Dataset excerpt
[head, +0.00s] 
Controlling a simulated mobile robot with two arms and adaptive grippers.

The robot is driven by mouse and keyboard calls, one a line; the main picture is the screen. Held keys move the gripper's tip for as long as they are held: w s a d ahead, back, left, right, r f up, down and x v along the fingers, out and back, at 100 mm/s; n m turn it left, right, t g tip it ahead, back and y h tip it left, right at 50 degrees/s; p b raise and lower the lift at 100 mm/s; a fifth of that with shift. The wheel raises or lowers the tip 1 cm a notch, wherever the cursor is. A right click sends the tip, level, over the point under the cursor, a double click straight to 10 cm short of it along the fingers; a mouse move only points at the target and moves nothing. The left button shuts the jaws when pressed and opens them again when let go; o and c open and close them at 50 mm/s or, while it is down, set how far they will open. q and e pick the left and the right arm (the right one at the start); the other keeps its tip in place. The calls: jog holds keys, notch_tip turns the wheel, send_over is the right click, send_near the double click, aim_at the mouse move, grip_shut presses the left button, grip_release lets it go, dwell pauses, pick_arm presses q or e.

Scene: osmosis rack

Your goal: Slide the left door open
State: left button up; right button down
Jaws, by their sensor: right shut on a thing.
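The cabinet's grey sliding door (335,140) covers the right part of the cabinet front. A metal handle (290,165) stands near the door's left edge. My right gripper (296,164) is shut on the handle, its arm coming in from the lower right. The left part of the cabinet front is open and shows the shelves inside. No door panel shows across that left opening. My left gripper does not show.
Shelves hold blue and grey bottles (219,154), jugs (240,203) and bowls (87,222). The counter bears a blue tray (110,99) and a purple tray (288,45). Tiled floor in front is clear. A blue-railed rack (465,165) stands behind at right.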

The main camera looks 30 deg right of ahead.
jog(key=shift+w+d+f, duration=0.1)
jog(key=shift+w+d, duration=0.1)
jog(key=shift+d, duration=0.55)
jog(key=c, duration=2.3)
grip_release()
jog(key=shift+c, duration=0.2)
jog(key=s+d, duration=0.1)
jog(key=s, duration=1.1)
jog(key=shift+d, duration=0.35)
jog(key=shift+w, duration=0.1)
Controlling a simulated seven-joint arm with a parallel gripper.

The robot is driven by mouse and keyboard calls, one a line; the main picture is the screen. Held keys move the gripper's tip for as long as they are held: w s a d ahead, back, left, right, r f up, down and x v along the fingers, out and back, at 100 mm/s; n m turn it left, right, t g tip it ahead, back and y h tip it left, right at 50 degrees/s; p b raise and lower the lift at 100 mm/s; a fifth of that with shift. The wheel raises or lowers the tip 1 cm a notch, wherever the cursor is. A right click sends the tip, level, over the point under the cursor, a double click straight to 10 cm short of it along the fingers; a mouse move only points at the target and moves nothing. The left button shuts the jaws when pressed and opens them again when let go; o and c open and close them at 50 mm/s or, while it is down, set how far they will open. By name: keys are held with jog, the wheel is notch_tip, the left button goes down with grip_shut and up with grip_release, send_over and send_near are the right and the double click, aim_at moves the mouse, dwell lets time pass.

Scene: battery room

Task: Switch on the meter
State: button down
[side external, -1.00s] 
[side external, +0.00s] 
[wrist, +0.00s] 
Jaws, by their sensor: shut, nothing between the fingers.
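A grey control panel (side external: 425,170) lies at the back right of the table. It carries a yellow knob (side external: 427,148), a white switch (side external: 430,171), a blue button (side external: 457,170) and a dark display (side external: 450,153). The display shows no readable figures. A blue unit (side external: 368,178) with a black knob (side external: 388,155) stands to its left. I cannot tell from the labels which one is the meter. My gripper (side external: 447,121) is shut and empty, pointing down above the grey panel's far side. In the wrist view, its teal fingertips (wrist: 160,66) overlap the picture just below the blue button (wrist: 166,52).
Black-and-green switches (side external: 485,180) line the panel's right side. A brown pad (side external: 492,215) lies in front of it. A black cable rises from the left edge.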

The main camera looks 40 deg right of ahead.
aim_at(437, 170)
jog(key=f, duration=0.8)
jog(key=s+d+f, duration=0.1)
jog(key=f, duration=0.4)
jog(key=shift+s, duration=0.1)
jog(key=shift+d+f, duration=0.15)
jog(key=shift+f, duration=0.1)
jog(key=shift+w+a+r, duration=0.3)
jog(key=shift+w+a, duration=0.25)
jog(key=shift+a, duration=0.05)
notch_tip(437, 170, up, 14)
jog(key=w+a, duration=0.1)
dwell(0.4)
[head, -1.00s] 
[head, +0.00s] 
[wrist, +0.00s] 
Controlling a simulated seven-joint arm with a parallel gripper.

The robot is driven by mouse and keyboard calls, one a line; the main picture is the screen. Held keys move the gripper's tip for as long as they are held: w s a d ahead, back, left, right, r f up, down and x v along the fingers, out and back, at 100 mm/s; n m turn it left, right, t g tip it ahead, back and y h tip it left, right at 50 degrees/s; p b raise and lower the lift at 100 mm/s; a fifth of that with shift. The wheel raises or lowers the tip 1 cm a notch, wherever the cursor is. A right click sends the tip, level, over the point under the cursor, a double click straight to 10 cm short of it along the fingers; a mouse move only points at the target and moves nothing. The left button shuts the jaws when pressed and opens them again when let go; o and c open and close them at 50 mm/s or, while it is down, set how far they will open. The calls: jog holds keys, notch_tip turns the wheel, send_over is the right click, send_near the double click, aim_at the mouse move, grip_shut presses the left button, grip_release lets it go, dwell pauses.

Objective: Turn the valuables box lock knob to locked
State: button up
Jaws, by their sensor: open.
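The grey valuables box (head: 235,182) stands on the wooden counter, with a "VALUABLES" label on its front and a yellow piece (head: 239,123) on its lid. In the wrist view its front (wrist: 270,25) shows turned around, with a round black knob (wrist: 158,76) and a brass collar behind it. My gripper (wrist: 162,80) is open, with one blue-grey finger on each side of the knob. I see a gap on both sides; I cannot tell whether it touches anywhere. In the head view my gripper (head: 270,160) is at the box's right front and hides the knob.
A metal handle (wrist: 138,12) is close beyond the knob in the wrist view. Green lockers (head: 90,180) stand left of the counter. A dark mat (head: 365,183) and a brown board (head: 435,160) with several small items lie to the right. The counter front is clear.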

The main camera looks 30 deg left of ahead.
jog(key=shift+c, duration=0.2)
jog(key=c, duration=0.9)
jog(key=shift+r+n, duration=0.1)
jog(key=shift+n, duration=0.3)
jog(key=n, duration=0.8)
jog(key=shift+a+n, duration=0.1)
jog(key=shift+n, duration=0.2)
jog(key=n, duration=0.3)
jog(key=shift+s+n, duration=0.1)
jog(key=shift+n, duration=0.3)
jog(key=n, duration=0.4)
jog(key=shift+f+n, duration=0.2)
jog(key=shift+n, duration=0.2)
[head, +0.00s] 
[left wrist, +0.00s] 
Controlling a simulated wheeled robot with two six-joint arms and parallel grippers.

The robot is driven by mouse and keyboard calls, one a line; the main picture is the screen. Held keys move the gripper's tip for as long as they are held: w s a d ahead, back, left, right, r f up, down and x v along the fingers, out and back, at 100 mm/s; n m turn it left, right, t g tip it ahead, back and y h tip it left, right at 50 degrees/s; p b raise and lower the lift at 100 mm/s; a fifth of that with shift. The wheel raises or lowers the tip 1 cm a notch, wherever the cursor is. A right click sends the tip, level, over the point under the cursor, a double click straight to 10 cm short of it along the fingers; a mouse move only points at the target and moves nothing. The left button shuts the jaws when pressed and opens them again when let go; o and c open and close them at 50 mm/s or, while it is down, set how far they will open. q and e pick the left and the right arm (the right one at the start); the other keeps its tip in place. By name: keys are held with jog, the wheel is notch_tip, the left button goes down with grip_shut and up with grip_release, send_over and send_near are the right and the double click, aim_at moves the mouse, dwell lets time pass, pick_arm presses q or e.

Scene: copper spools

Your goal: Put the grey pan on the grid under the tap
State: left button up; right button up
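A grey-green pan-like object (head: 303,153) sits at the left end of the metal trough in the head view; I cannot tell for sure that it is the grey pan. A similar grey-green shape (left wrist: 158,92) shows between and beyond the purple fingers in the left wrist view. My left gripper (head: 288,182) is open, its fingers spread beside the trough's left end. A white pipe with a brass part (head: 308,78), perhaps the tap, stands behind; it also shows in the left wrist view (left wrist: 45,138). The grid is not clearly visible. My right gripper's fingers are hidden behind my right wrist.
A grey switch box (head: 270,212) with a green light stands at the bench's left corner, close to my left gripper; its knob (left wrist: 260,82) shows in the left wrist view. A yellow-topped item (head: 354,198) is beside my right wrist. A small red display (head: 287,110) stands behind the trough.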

◆ **INSTRUCTIONS TO FOLLOW**
Display every line of the listing that contains the string "grippers".

◆ **CORRECT OUTPUT**
Controlling a simulated mobile robot with two arms and adaptive grippers.
Controlling a simulated wheeled robot with two six-joint arms and parallel grippers.

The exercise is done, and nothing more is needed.